Archive for the ‘Lithuanian’ Category

Lithuanian Dipthongs

February 3, 2007

I came across something very peculiar in Colloquial Lithuanian the other day.   In  the book’s pronunciation section,  while discussing dipthongs, they included “al el il ul ar er ir ur am em im um an en in un” as dipthongs.

I’ve never seen this phenomenon before, and it really puzzles me.  I know that many languages look at nasal sounds in different ways (different from what a native English speaker, for example, would look at).    And I know that “l” and “r” are not phonemic (ie, they are interchangable) in some languages.  But I can’t figure out why they would be considered part of a dipthong.  The book says “Dipthongs are sequences of two vowels which function as if they were one.”  Fair enough a definition, I suppose.  But it appears that the Lithuanian language considers l, r, m, and n to be consonants, with their sound similar to corresponding English sounds.

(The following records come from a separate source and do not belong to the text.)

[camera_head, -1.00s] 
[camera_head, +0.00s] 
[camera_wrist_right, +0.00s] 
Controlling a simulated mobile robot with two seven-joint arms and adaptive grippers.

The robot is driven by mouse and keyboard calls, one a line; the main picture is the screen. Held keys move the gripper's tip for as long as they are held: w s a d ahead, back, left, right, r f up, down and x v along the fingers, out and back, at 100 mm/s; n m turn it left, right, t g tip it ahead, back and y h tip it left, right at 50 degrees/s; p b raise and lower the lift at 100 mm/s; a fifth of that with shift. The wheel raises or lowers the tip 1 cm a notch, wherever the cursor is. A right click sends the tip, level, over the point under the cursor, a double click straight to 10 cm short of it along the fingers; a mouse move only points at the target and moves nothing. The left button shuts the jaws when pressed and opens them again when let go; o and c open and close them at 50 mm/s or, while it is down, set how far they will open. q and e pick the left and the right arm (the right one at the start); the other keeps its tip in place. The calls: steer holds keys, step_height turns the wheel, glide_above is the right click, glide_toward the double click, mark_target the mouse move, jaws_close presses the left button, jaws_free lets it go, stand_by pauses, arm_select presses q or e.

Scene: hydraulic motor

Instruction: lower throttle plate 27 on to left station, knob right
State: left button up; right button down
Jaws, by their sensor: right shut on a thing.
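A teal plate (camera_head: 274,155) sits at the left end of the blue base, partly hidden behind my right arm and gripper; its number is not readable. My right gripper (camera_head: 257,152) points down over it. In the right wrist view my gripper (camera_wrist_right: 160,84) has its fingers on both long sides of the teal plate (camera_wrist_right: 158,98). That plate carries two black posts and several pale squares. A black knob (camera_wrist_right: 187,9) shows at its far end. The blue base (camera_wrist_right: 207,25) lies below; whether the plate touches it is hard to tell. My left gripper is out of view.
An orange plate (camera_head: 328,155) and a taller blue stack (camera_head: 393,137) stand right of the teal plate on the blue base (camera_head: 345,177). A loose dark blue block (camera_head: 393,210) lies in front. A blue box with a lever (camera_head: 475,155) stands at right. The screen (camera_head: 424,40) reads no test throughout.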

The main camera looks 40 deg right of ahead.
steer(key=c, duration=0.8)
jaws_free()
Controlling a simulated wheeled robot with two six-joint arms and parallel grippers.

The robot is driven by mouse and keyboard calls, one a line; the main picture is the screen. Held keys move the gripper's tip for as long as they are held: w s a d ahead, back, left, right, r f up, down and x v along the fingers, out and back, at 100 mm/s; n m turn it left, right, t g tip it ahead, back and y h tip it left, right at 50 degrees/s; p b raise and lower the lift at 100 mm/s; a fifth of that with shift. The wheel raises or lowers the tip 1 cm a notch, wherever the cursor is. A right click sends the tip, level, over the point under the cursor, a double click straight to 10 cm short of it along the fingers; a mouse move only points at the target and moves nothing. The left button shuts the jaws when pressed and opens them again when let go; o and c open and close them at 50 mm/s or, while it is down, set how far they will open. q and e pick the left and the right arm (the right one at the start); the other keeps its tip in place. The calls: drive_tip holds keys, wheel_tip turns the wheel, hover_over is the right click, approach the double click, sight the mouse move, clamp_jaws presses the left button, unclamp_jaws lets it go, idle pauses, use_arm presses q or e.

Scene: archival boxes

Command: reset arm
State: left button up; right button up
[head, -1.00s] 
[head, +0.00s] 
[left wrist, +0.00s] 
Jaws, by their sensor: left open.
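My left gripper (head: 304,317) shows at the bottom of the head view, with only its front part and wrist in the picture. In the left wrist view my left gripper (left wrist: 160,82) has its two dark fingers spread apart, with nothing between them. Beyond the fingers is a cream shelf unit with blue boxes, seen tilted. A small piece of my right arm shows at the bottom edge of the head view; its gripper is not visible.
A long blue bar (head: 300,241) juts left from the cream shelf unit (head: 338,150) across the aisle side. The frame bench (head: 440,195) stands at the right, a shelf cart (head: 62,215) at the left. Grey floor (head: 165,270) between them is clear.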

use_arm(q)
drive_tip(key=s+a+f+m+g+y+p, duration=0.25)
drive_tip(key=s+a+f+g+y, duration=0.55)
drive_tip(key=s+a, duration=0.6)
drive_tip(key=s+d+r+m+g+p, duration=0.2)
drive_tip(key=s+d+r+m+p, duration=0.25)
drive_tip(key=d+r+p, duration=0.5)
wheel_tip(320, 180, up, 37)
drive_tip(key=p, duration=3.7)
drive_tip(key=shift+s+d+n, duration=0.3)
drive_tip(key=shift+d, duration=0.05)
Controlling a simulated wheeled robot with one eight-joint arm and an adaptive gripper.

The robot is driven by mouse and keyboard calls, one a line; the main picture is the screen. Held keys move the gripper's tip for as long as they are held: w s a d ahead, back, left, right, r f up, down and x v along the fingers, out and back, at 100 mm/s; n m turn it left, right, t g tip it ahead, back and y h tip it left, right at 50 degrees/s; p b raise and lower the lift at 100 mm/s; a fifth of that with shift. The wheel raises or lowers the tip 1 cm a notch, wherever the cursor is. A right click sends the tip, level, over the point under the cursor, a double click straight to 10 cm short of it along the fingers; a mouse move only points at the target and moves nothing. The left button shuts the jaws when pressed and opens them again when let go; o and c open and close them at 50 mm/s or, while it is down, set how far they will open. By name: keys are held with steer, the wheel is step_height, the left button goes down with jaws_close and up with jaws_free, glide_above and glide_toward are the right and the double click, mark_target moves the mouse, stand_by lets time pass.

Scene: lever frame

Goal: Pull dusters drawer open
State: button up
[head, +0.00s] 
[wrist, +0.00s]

In addition to being puzzled over the l, r, m, and n included here . . .  I am also curious about the choice of vowels which are included.  Lithuanian has 12 vowels, four of them which are nasal.   Wouldn’t any vowel placed before “n” or “m” become nasal?   Why these four and none of the others?  And what about “o” – there is only one “o” – when there are two “a”s and two “i”s, and three “e”s and three “u”s?

Maybe I will figure these out as  I continue flirting with this strange language.  I poked around a little on google trying to find something, but I did not find anywhere else that addressed the issue.  If anyone has any answers on this, I’d love to hear them!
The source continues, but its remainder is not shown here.